## Task directions
Each line of the material must be repeated precisely, with the pictures left out.
::::
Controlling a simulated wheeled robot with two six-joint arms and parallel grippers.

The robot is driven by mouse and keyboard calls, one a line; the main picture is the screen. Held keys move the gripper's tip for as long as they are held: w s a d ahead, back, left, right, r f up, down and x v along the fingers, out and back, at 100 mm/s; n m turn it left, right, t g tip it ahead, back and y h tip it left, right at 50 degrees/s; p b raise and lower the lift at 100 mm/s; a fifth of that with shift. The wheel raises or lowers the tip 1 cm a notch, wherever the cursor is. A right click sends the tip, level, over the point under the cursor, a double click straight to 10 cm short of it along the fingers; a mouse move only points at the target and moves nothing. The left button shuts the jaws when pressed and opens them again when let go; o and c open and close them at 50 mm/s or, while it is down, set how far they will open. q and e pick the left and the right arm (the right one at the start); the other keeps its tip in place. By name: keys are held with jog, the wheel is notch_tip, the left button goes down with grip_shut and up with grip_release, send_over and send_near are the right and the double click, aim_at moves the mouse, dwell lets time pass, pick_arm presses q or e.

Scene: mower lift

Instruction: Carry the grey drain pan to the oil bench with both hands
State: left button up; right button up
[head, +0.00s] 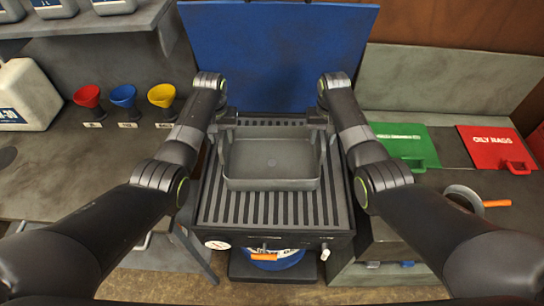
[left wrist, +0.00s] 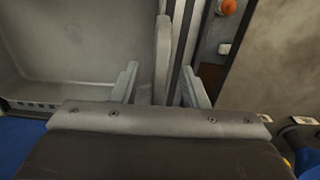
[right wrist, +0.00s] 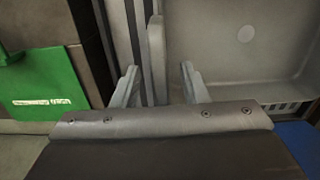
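The grey drain pan (head: 272,160) sits on a dark slatted grate (head: 270,208) in the middle of the head view. My left gripper (head: 224,130) is at its left side and my right gripper (head: 318,126) at its right side. In the left wrist view my left gripper (left wrist: 162,88) is open, with an upright grey handle (left wrist: 162,50) of the pan between its fingers and gaps on both sides. In the right wrist view my right gripper (right wrist: 158,86) is also open around the other handle (right wrist: 156,50), with gaps on both sides.
A blue panel (head: 275,50) stands behind the grate. The left bench (head: 90,170) holds red, blue and yellow funnels (head: 123,95) and a white jug (head: 25,95). To the right lie a green board (head: 404,145), a red "oily rags" board (head: 497,148) and an orange-handled tool (head: 495,203).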

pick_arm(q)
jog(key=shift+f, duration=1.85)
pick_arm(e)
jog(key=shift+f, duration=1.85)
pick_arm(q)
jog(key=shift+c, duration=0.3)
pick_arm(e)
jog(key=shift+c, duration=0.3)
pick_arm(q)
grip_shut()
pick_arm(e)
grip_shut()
::::
## Task solution
Controlling a simulated wheeled robot with two six-joint arms and parallel grippers.

The robot is driven by mouse and keyboard calls, one a line; the main picture is the screen. Held keys move the gripper's tip for as long as they are held: w s a d ahead, back, left, right, r f up, down and x v along the fingers, out and back, at 100 mm/s; n m turn it left, right, t g tip it ahead, back and y h tip it left, right at 50 degrees/s; p b raise and lower the lift at 100 mm/s; a fifth of that with shift. The wheel raises or lowers the tip 1 cm a notch, wherever the cursor is. A right click sends the tip, level, over the point under the cursor, a double click straight to 10 cm short of it along the fingers; a mouse move only points at the target and moves nothing. The left button shuts the jaws when pressed and opens them again when let go; o and c open and close them at 50 mm/s or, while it is down, set how far they will open. q and e pick the left and the right arm (the right one at the start); the other keeps its tip in place. By name: keys are held with jog, the wheel is notch_tip, the left button goes down with grip_shut and up with grip_release, send_over and send_near are the right and the double click, aim_at moves the mouse, dwell lets time pass, pick_arm presses q or e.

Scene: mower lift

Instruction: Carry the grey drain pan to the oil bench with both hands
State: left button up; right button up
[head, +0.00s] 
[left wrist, +0.00s] 
[right wrist, +0.00s] 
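The grey drain pan (head: 272,160) sits on a dark slatted grate (head: 270,208) in the middle of the head view. My left gripper (head: 224,130) is at its left side and my right gripper (head: 318,126) at its right side. In the left wrist view my left gripper (left wrist: 162,88) is open, with an upright grey handle (left wrist: 162,50) of the pan between its fingers and gaps on both sides. In the right wrist view my right gripper (right wrist: 158,86) is also open around the other handle (right wrist: 156,50), with gaps on both sides.
A blue panel (head: 275,50) stands behind the grate. The left bench (head: 90,170) holds red, blue and yellow funnels (head: 123,95) and a white jug (head: 25,95). To the right lie a green board (head: 404,145), a red "oily rags" board (head: 497,148) and an orange-handled tool (head: 495,203).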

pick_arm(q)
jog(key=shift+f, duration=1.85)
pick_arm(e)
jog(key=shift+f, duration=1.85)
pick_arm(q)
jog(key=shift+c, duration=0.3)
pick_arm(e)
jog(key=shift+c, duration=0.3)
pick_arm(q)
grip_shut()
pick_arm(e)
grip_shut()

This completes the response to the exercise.